EXERCISE DESCRIPTION — Output a verbatim copy of the data, cut off after the line that contains "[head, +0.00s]".

SOURCE DATA —
********************
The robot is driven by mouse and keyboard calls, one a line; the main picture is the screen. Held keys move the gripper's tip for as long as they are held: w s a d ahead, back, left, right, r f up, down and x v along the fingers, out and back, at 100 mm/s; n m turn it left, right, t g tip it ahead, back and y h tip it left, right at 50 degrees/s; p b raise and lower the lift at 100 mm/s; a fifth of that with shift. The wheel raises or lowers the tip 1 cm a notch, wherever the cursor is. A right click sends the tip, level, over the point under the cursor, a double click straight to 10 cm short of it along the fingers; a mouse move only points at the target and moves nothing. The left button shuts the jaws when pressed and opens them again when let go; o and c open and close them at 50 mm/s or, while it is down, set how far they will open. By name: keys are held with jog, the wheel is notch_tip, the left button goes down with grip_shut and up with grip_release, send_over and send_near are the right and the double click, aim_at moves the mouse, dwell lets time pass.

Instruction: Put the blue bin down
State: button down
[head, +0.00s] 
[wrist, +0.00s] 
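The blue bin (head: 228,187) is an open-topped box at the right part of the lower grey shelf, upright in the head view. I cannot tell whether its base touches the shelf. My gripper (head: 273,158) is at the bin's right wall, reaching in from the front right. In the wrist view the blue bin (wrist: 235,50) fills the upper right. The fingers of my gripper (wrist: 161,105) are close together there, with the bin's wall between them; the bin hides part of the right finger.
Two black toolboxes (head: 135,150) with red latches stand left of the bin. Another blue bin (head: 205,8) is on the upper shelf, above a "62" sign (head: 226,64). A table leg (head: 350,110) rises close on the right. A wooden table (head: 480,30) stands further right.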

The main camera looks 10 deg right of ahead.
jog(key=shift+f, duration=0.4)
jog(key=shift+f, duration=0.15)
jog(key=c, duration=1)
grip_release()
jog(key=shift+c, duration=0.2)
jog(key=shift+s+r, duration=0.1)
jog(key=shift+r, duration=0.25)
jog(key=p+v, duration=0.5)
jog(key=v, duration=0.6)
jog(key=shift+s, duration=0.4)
********************
COMPLETE OUTPUT —
The robot is driven by mouse and keyboard calls, one a line; the main picture is the screen. Held keys move the gripper's tip for as long as they are held: w s a d ahead, back, left, right, r f up, down and x v along the fingers, out and back, at 100 mm/s; n m turn it left, right, t g tip it ahead, back and y h tip it left, right at 50 degrees/s; p b raise and lower the lift at 100 mm/s; a fifth of that with shift. The wheel raises or lowers the tip 1 cm a notch, wherever the cursor is. A right click sends the tip, level, over the point under the cursor, a double click straight to 10 cm short of it along the fingers; a mouse move only points at the target and moves nothing. The left button shuts the jaws when pressed and opens them again when let go; o and c open and close them at 50 mm/s or, while it is down, set how far they will open. By name: keys are held with jog, the wheel is notch_tip, the left button goes down with grip_shut and up with grip_release, send_over and send_near are the right and the double click, aim_at moves the mouse, dwell lets time pass.

Instruction: Put the blue bin down
State: button down
[head, +0.00s] 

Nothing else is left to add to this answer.